Esta proposta de reorganização da
educação nacional tem gerado muita
discussão, com argumentos que, por vezes,
reforçam uma compreensão dual da
educação, que reafirma a idéia do
“ou isso ou aquilo”.
Ou seja, como se tivéssemos que escolher entre defender a
educação comum ou a
educação especial. Como se tivéssemos
que escolher um time e isso se tornasse mais importante do que o
futebol.
No Memorial do Santos Futebol Clube, podemos entender que escolher um e
não outro só tem sentido dentro das quatro
linhas, pois, quando tratamos de questões de direitos
sociais, todos devemos estar do mesmo lado: na busca pela
efetivação do direito de todos a uma vida digna.
Entretanto, essa discussão é
imprescindível para a efetiva
apropriação das diretrizes de uma
educação inclusiva por todos, num movimento esse
que se configura como a própria
construção de uma sociedade não
excludente.
Voltando à questão da ruptura da dicotomia entre
especial e comum na educação, o MEC, ao longo
desses 05 anos, optou pelo trabalho de formação
dos mais de 5.500 municípios brasileiros para que, na ponta,
sejam desenvolvidas ações para dar conta desse
objetivo.
Em janeiro deste ano, foi lançado o documento
Política Nacional de Educação Especial
na perspectiva da Educação Inclusiva, que
organizam as diretrizes. Nele fica claro que não
haverá o fim da educação especial
enquanto modalidade de ensino e enquanto campo de conhecimento.

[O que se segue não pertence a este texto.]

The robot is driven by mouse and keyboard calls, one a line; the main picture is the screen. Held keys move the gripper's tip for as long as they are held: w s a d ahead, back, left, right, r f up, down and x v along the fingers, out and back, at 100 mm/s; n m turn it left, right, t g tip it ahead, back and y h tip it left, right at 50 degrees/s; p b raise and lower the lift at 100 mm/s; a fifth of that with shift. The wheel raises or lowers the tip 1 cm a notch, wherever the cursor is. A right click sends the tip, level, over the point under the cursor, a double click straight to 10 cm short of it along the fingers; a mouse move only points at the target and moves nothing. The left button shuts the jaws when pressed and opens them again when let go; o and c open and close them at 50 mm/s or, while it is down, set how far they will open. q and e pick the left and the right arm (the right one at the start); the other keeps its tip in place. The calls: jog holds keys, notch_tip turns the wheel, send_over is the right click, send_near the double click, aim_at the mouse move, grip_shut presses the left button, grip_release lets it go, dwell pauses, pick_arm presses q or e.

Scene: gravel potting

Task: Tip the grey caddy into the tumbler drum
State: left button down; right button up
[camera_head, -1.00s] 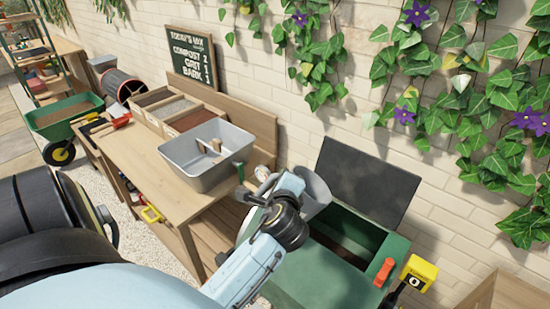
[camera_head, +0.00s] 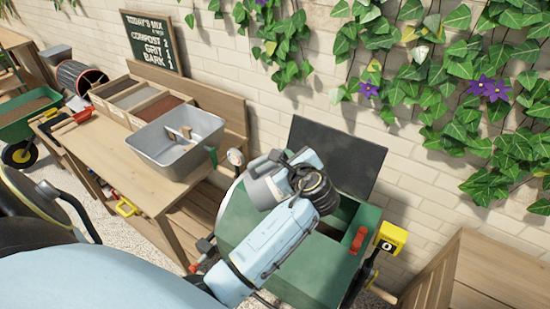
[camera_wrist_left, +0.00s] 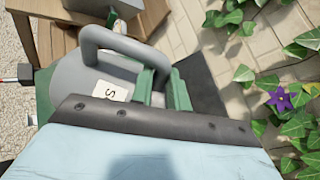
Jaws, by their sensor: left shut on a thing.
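The grey caddy (camera_head: 262,191) hangs at my left gripper (camera_head: 287,166), which is shut on its handle. In the left wrist view the caddy (camera_wrist_left: 72,82) shows its looped handle and a white label, with my left gripper (camera_wrist_left: 163,76) at the handle's end. It is above the left part of the green tumbler drum (camera_head: 242,222), left of the opening. The drum's dark lid (camera_head: 338,158) stands open. My wrist hides part of the opening. The caddy's mouth and contents cannot be seen. My right gripper is not in view.
A wooden bench (camera_head: 120,165) left of the drum holds a grey tub (camera_head: 150,150) and a divided wooden box (camera_head: 137,98). An orange-red handle (camera_head: 358,240) and a yellow counter (camera_head: 391,237) sit at the drum's right. A brick wall with ivy stands behind.

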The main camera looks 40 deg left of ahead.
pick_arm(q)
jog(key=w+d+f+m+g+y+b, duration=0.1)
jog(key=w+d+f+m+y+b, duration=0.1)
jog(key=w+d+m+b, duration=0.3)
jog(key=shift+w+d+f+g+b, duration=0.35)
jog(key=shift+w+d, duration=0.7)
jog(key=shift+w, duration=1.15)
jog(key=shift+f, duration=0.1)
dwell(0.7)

O que deve terminar é a necessidade de escolha entre a
educação comum e a especial, uma vez que para dar
conta da educação integral da pessoa com
deficiência é necessária tanto a
primeira como o atendimento educacional especializado.
Ações que, portanto, não podem
competir entre si, pois senão há o risco
permanente de continuarmos substituindo o pleno pelo parcial,
designando o que e onde uma pessoa com essa ou aquela
deficiência ou dificuldade deve aprender.

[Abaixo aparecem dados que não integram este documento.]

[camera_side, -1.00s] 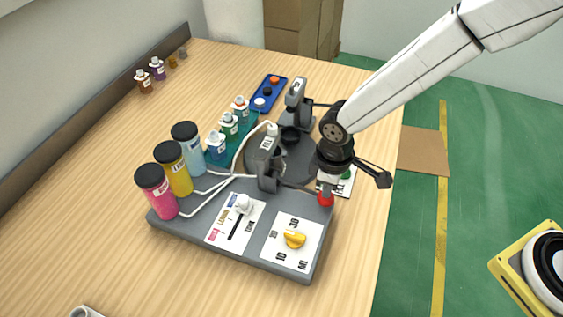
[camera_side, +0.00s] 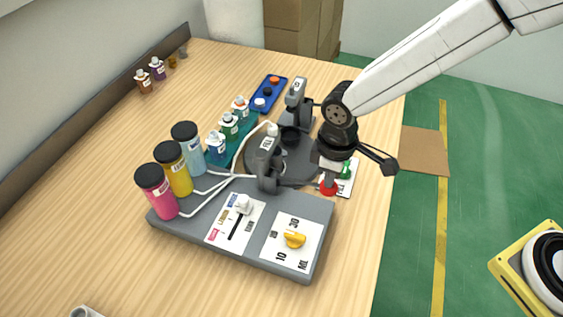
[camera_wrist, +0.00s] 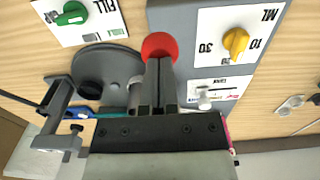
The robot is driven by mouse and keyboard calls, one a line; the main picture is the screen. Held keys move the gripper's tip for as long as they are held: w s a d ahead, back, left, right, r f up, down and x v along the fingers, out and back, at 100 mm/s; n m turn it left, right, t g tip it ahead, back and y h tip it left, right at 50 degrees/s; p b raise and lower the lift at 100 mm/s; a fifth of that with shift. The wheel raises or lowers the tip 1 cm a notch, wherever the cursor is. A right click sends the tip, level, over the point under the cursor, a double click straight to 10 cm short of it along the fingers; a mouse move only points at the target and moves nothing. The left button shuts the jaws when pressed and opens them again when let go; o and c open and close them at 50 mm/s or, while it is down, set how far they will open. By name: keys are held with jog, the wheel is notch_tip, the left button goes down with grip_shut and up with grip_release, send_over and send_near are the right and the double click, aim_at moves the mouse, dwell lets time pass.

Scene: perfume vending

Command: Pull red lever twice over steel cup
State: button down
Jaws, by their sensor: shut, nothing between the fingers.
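The red lever's ball knob (camera_side: 328,190) sits at the right side of the grey dispenser base (camera_side: 190,228). In the wrist view the red knob (camera_wrist: 159,44) is right at my fingertips. My gripper (camera_side: 329,180) points down at the knob from above. In the wrist view my gripper (camera_wrist: 159,62) has its fingers together with nothing between them, and they appear to touch the knob. A dark cup-like vessel (camera_side: 290,138) stands at the round grey platform under the filling station; I cannot tell if it is the steel cup. The lever's arm is mostly hidden.
A yellow dial (camera_side: 294,239) and a white slider (camera_side: 243,205) are on the base. Pink, yellow and blue bottles (camera_side: 156,190) line its left. A green dial (camera_wrist: 72,13) is beside the platform. A blue tray (camera_side: 268,94) lies behind. The front table is mostly clear.

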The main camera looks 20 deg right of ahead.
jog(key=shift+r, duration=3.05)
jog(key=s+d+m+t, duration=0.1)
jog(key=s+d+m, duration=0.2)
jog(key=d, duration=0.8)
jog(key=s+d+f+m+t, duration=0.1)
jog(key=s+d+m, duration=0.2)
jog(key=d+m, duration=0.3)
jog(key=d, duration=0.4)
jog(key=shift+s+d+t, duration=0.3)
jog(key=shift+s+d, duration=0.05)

O que a Política Nacional direciona é que devem
acabar os espaços segregados de
educação, pois a educação
é instrumento de autonomia e não se
constrói autonomia fora de espaços sociais, no
caso, a escola comum. Temos o direito à diversidade
entendida como valor humano.
Cabe aqui ressaltar que falar em vida independente para
crianças não tem sentido, mas, ao
adotá-la como objetivo na idade adulta significa estabelecer
um processo de construção de autonomia que
está imbricado com o processo educativo.
Como nos alertou ontem nossa companheira sobre a questão da
deficiência e da transmissão do vírus
HIV, vida independente não significa abrir mão de
informações qualificadas, mas ao
contrário, de posse delas fazer escolhas. Essa sem
dúvida é uma das funções da
escola, entendida como um espaço comum que informa e discute
sobre questões relevantes a todos os cidadãos. Na
convenção, este princípio
está assim disposto:
“Os Estados Partes deverão assegurar que as
pessoas com deficiência possam ter acesso à
educação comum nas modalidades de: ensino
superior, treinamento profissional, educação de
jovens e adultos e aprendizado continuado, sem
discriminação e em igualdade de
condições com as demais pessoas.
Para tanto, os Estados Partes deverão assegurar a
provisão de adaptações
razoáveis para pessoas com deficiência”.
Desta forma reconhecem-se as diferenças e com elas a
necessidades de apoios diferenciados para cada pessoa e cumpre-se a
Constituição Federal de 1988 que determina que
todos realizem seu direito à educação.
Para finalizar, gostaria de abordar um último aspecto que
para nós do Fórum Permanente de
Educação Inclusiva tem sido, talvez, nosso foco
principal de discussão: a formação dos
educadores. A Convenção explicita a
premência de ações que dêem
conta dessa questão:
“A fim de contribuir para a realização
deste direito, os Estados Partes deverão tomar medidas
apropriadas para empregar professores, inclusive professores com
deficiência, habilitados para o ensino da língua
de sinais e/ou do braile, e para capacitar profissionais e equipes
atuantes em todos os níveis de ensino.
Esta capacitação deverá incorporar a
conscientização da deficiência e a
utilização de apropriados modos, meios e formatos
de comunicação aumentativa e alternativa, e
técnicas e materiais pedagógicos, como apoios
para pessoas com deficiência”.
Entendemos no Fórum, que, aliás, este ano
completa 10 anos de luta pela Educação de todos e
para todos, que a formação dos educadores
não pode seguir um modelo que queremos enfraquecer nos
espaços educacionais, no qual alguns sabem e outros devem
repetir o que ouviram, sem necessariamente estarem implicados no
processo.
Se não há aluno “ideal”
também não há professor
“ideal”. Desta maneira, defendemos a
importância de um espaço de
interlocução onde
informação e diálogo compõe
o conceito de formação e não podem ser
separados de forma nenhuma se entendemos que somos todos protagonistas.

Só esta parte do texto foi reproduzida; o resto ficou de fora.